Students will be afforded a full and fair opportunity to present evidence relevant to the issue raised. One or more other persons, including an attorney, may accompany the student. The hearing officer/board will make its decision in writing based upon the evidence presented at the hearing. The decision will include a summary of the evidence presented and the reasons for the decision.
If the hearing officer/board supports the complaint, the education record will be amended accordingly and the student will be so informed. If the hearing officer/board decides not to amend the education record, students have the right to place in the education record a statement commenting on the challenged information and/or stating the reasons for disagreement with the decision. This statement will be maintained as part of the education record as long as the contested portion of the record is maintained, and whenever a copy of the education record is sent to any party, the student's statement will be included.

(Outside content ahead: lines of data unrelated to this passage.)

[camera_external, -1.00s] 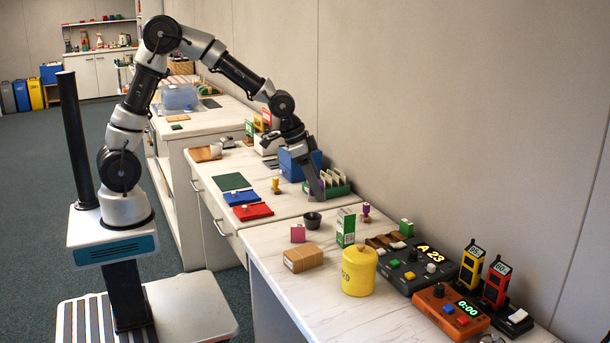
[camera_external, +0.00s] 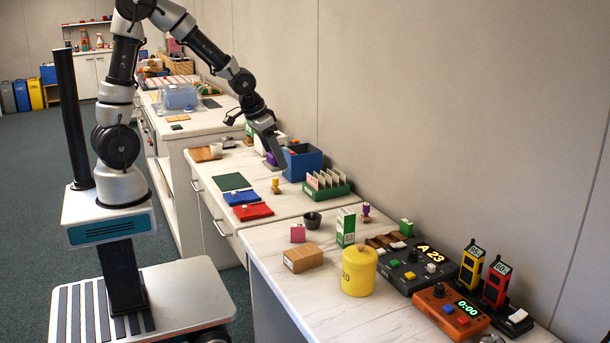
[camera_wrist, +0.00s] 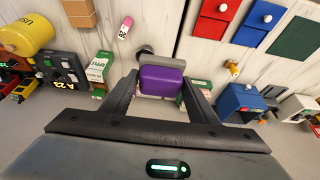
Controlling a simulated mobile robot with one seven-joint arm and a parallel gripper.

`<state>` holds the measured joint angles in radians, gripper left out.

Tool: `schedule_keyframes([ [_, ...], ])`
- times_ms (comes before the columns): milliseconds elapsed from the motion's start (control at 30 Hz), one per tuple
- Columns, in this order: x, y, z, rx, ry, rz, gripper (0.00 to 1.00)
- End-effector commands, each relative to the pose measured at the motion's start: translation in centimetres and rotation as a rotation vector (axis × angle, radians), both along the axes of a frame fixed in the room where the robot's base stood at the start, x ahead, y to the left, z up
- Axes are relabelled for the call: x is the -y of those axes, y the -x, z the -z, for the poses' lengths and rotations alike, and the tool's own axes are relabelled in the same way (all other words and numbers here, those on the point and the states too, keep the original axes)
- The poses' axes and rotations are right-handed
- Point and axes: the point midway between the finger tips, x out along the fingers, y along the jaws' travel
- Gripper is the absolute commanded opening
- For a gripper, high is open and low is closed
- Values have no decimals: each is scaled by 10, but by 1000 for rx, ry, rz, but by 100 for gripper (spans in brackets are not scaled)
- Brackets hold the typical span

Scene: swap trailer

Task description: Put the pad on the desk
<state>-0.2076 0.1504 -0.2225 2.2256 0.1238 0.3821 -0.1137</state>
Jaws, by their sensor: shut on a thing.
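My gripper (camera_external: 274,162) is above the white desk (camera_external: 262,188), just in front of the blue box. It is shut on a small purple block (camera_wrist: 162,80), which sits between the fingertips in the wrist view; it looks like the pad, though I cannot be sure. Its purple edge also shows in the external view (camera_external: 269,159). The fingers partly hide it there. The block appears held clear of the desk surface.
A blue box (camera_external: 303,163) and a green rack with cards (camera_external: 326,190) stand behind on the desk. Red (camera_external: 253,211), blue (camera_external: 242,198) and green (camera_external: 231,181) flat pieces lie in front. A yellow stamp (camera_external: 276,186) stands nearby. Bare desk shows between them.

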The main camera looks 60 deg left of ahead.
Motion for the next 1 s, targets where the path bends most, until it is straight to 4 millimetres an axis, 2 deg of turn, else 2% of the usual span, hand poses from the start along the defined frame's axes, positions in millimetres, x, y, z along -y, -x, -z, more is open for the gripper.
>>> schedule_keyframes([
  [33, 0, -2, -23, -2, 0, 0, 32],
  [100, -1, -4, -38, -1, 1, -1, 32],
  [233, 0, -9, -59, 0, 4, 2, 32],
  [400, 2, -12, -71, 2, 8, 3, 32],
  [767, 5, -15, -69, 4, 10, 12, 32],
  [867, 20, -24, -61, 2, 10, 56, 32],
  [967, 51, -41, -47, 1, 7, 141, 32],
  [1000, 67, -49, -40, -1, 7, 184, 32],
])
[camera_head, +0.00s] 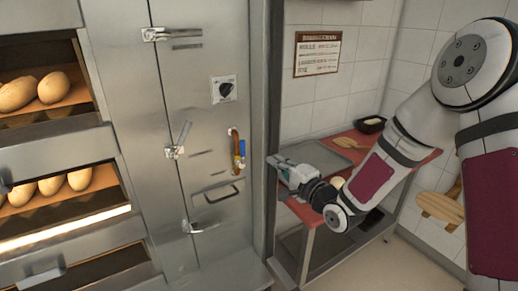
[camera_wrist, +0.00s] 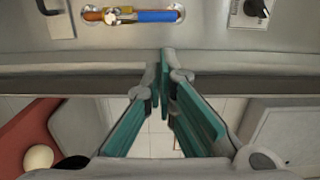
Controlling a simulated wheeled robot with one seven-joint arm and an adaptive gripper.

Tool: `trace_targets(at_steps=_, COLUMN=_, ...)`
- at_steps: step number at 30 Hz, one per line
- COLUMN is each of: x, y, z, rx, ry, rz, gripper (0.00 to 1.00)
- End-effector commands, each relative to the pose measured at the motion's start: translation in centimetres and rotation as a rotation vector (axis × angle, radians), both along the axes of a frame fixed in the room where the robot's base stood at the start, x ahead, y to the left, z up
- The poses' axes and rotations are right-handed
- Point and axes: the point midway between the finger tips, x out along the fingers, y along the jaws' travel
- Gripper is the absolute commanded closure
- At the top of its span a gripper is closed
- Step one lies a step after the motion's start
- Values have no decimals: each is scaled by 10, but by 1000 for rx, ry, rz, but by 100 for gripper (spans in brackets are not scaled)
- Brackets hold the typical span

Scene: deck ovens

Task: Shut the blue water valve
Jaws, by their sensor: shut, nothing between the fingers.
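The water valve's blue handle (camera_head: 242,149) is on the steel oven front, beside a copper-coloured pipe (camera_head: 234,138). In the wrist view the blue handle (camera_wrist: 157,16) lies along the line of the pipe, in a recess at the top. My gripper (camera_head: 273,162) is to the right of the valve in the head view, apart from it. In the wrist view my gripper (camera_wrist: 165,60) has its teal fingertips together with nothing between them, below the valve.
A black rotary switch (camera_head: 225,89) is above the valve and a drawer-like handle (camera_head: 221,193) below it. A red-topped table (camera_head: 425,152) with a grey tray (camera_head: 310,157) stands right. Bread loaves (camera_head: 54,87) sit in the ovens at left.

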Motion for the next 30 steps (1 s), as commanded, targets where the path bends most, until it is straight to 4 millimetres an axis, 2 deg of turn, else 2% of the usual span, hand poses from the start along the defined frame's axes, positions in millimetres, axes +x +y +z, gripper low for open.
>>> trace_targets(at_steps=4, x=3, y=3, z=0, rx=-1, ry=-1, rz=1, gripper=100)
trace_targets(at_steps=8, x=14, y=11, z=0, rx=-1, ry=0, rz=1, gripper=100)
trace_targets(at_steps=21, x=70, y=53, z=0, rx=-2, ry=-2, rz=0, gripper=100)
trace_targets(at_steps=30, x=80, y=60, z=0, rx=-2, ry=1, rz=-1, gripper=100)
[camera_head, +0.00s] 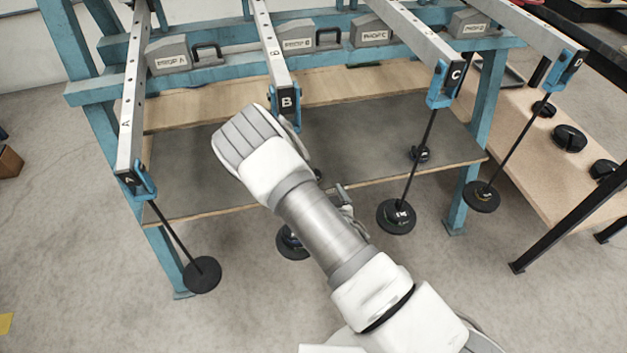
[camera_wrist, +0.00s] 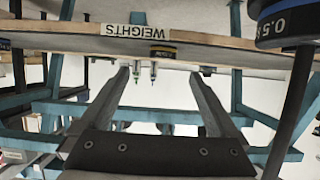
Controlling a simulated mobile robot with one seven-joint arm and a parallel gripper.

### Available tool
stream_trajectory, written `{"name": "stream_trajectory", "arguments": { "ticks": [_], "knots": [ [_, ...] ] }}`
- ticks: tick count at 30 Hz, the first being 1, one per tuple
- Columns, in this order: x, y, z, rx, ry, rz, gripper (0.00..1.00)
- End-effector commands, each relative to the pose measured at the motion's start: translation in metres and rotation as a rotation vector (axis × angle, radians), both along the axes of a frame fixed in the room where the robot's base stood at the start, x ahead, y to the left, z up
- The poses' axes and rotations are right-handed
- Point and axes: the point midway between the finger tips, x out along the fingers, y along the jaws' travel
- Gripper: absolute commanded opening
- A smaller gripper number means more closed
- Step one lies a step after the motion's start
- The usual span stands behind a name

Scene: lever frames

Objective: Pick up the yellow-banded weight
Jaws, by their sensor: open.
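In the head view my arm covers the middle of the shelf, my gripper is mostly hidden behind the arm, and I cannot make out the yellow band.
A blue-banded "0.5" weight (camera_wrist: 283,22) is close at the wrist view's upper right, with a dark rod below it. In the head view, levers carry hanging black discs, such as disc A (camera_head: 202,275) and disc C (camera_head: 396,216). A small black weight (camera_head: 418,154) sits on the shelf (camera_head: 350,135).

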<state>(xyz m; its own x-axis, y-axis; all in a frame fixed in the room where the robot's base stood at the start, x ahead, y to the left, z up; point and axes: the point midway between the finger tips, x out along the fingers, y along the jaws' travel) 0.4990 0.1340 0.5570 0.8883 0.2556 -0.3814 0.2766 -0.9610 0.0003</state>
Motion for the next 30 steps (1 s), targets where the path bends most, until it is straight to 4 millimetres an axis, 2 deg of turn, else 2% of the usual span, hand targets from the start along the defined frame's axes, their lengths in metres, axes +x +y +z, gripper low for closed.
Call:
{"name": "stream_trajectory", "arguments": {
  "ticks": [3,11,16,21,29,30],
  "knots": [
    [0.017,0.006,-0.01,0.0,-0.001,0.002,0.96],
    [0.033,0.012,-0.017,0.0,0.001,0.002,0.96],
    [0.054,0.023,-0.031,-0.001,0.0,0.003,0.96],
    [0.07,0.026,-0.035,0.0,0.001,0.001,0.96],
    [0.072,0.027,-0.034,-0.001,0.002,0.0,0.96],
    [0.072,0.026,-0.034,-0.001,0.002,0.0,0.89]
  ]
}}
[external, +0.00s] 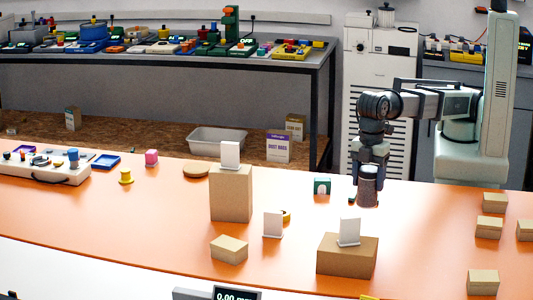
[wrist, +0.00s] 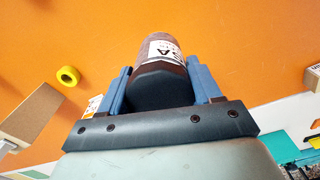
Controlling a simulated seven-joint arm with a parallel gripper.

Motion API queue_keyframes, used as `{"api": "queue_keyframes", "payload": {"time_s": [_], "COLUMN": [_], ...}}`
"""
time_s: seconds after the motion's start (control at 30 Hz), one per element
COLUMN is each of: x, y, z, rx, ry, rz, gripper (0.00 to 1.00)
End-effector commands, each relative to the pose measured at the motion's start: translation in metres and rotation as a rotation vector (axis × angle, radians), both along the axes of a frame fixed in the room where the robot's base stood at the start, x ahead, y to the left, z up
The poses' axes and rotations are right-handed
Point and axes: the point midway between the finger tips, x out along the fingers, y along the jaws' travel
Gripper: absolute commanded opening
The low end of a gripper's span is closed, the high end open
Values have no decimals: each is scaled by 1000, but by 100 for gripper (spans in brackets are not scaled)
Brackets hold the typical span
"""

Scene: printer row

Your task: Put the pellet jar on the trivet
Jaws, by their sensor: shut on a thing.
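The pellet jar, brownish with a dark lid and a white label, is in my gripper (external: 368,178). It shows in the external view (external: 368,190) and in the wrist view (wrist: 160,58), where the blue fingers (wrist: 158,80) are shut on its two sides. The jar is upright at the right of the orange table; I cannot tell whether its base touches the top. The trivet seems to be the flat round tan disc (external: 197,171) at the table's back left, well apart from my gripper. Nothing lies on it.
A tall cardboard box (external: 231,195) with a white card stands between the jar and the disc. A low box (external: 347,257) with a card, a small box (external: 229,249) and a yellow roll (wrist: 68,75) are nearby.

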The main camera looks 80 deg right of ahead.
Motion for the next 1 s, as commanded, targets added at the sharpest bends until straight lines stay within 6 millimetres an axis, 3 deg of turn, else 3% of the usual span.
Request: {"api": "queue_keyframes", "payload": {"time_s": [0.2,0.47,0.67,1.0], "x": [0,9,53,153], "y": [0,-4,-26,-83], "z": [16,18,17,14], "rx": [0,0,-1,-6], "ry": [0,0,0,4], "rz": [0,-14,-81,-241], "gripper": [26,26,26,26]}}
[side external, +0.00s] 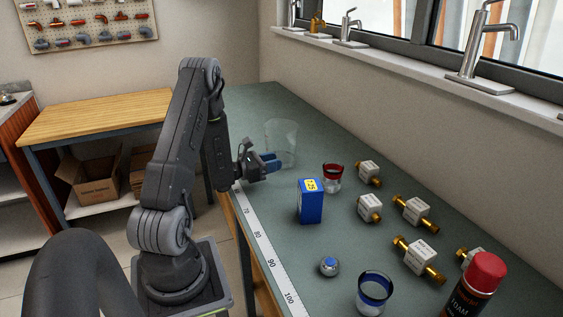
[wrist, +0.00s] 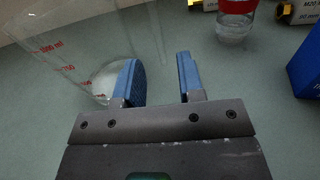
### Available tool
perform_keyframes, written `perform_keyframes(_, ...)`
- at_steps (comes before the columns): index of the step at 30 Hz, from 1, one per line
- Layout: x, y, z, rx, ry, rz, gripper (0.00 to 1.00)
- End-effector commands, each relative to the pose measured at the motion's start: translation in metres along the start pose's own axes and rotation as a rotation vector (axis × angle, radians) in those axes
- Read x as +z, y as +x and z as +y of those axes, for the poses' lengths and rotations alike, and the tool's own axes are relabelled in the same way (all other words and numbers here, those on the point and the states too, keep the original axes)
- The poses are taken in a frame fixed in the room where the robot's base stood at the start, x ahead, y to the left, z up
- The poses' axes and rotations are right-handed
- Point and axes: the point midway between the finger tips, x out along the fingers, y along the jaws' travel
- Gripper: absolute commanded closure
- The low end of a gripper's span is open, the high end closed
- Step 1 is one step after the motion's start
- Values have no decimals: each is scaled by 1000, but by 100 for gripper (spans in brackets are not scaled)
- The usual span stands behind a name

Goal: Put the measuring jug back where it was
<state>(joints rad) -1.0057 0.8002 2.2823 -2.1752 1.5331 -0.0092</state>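The measuring jug (side external: 283,138) is clear glass or plastic and stands upright on the green bench. In the wrist view the jug (wrist: 85,40) fills the upper left, with red volume marks on its wall. My gripper (side external: 273,161) is low beside the jug, its blue fingers overlapping the jug's lower part in the side view. In the wrist view my gripper (wrist: 162,82) has its fingers apart; the left finger overlaps the jug and the right finger is clear of its base. I cannot tell whether a finger touches the jug or whether its wall lies between them.
A red-banded glass (side external: 332,177) and a blue box (side external: 310,202) stand close to the right of my gripper. Several brass-ended valves (side external: 416,212), a ball (side external: 329,266), a blue-banded glass (side external: 373,291) and a spray can (side external: 475,288) are nearer. A measuring strip (side external: 262,250) lines the bench's left edge.

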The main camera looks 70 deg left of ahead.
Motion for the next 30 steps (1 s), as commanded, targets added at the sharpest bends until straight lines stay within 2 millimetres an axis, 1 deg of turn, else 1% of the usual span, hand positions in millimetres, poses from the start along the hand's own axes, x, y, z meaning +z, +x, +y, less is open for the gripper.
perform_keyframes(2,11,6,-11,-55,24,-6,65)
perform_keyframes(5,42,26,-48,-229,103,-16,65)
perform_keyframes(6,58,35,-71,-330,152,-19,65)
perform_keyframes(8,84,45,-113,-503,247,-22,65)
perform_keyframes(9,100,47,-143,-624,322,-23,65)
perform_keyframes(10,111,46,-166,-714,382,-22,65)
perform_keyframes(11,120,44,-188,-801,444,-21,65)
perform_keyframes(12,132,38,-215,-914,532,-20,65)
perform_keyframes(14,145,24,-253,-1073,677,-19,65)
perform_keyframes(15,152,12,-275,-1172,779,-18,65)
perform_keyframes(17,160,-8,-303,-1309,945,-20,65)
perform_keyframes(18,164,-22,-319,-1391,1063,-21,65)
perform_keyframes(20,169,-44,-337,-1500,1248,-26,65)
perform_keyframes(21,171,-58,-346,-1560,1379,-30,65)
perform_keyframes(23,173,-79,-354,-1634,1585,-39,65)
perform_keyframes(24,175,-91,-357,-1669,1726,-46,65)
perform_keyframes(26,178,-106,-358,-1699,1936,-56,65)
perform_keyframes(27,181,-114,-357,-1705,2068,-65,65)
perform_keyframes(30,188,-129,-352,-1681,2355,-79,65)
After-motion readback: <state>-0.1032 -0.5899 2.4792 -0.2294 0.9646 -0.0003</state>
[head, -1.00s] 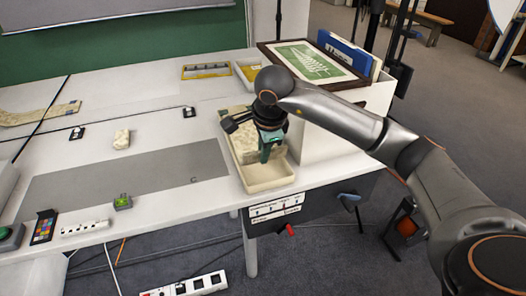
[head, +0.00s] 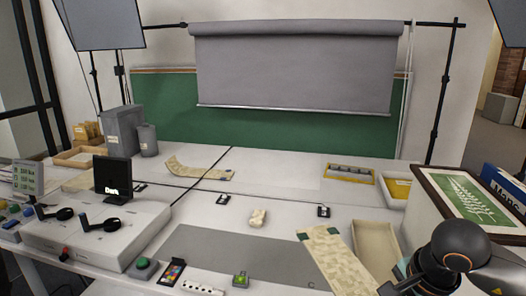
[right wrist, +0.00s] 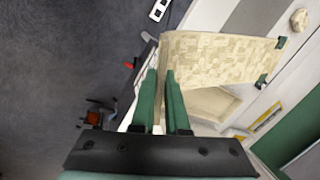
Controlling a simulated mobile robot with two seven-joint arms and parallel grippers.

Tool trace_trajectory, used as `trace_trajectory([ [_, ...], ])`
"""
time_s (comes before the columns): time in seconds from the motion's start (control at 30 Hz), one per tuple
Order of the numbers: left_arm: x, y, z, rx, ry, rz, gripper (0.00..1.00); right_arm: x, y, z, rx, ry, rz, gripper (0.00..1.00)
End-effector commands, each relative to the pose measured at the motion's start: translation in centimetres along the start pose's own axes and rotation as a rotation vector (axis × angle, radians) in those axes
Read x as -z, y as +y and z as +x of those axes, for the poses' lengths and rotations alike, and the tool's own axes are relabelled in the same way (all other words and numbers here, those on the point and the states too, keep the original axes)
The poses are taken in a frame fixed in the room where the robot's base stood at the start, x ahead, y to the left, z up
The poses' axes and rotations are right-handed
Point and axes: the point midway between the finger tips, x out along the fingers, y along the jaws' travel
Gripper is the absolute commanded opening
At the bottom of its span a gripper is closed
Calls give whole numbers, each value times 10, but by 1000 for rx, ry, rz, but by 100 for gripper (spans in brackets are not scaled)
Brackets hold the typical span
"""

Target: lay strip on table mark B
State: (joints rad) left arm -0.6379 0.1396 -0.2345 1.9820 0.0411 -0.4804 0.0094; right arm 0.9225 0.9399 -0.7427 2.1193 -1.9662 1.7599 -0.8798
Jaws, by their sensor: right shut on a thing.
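A long cream strip with a patterned face (head: 335,258) is held by my right gripper above the front right of the table. In the right wrist view the strip (right wrist: 215,58) stretches away to the right from the green fingers of my right gripper (right wrist: 160,75), which are shut on its near end. A second curved cream strip (head: 195,168) lies on the table at the back left. My left gripper is out of view.
A cream tray (head: 377,243) stands beside the held strip, with a framed green picture (head: 468,197) to its right. A grey mat (head: 235,248) lies at the front, with a pale block (head: 258,217) behind it. A black cable crosses the table.

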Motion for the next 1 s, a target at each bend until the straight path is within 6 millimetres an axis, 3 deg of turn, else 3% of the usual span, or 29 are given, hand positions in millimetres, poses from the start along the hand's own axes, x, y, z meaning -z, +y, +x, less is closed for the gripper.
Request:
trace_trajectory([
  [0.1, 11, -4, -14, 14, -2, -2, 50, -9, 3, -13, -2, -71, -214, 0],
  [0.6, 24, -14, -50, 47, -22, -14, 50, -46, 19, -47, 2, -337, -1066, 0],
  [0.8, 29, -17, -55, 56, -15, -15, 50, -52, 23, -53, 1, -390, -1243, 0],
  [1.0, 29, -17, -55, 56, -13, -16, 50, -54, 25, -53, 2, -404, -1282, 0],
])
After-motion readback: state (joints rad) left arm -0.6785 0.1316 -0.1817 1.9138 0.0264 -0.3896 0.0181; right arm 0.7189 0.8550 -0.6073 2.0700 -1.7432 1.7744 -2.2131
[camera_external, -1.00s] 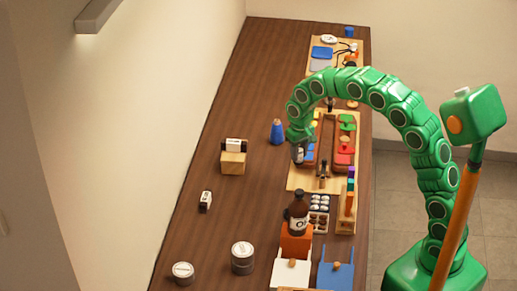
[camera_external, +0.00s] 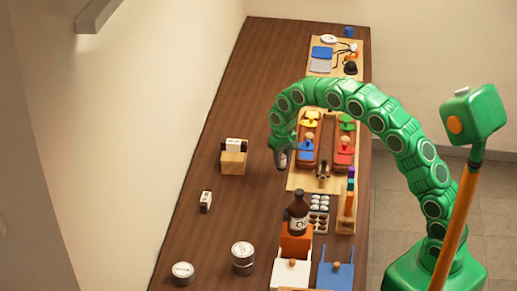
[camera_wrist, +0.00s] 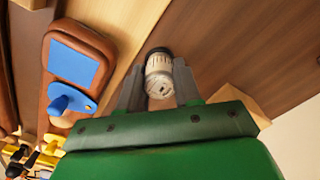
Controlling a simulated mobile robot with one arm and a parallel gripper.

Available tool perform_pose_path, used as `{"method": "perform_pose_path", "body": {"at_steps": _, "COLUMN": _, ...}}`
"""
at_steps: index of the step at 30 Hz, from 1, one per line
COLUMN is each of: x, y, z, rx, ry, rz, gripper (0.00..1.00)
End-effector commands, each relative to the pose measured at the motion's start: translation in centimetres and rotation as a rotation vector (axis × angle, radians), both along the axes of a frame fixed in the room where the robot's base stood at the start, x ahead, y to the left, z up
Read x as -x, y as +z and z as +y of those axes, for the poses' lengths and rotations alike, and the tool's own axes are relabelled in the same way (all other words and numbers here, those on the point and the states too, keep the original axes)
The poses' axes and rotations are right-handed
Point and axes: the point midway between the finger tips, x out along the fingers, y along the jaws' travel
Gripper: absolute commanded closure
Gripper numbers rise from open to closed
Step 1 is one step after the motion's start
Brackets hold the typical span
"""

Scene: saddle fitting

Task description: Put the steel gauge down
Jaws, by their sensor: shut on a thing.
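My gripper (camera_external: 281,158) hangs down over the dark table, just left of the wooden board with the saddles. In the wrist view my gripper (camera_wrist: 159,88) is shut on the steel gauge (camera_wrist: 159,78), a short pale cylinder with markings and a dark cap, between its two grey fingers. The gauge also shows as a small grey shape below the arm in the external view (camera_external: 282,160). I cannot tell whether it touches the table.
The wooden board (camera_external: 298,184) carries brown saddle pieces with coloured parts to the right. A wooden block (camera_external: 233,163) with a black-and-white device stands left. A brown bottle (camera_external: 298,212) stands nearer the camera. Bare table (camera_external: 250,200) lies between. The blue bottle is hidden now.

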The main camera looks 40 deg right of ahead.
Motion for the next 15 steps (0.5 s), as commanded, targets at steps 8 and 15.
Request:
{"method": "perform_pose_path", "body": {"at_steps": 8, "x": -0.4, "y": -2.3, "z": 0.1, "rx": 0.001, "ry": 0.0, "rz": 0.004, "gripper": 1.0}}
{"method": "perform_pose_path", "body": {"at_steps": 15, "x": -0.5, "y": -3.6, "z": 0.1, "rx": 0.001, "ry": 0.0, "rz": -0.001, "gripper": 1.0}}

Consistent with its obligations under FERPA, USD annually notifies students and their parents of the rights accorded them by FERPA. The annual notification statement is published in student handbooks: Archways, The Undergraduate Student Handbook; the USD Graduate Student Handbook; and the Law School Student Handbook. Parents of USD students are notified in the University of San Diego Parent Handbook. Returning undergraduate and graduate students are notified annually by e-mail from the University Registrar. Law students are notified annually with a memo at fall registration.
Filing a Complaint
If a student feels that the institution has not fully honored his or her privacy rights under FERPA, a written complaint may be filed with the Family Policy Compliance Office, U.S. Department of Education, 400 Maryland Ave. SW, Washington, DC 20202-4605. The Family Policy Compliance Office investigates each timely complaint to determine whether the educational agency or institution has failed to comply with the provisions of FERPA. A timely complaint is defined as an allegation that is submitted within 180 days of the date of the alleged violation or of the date that the complainant knew or reasonably should have known of the alleged violation.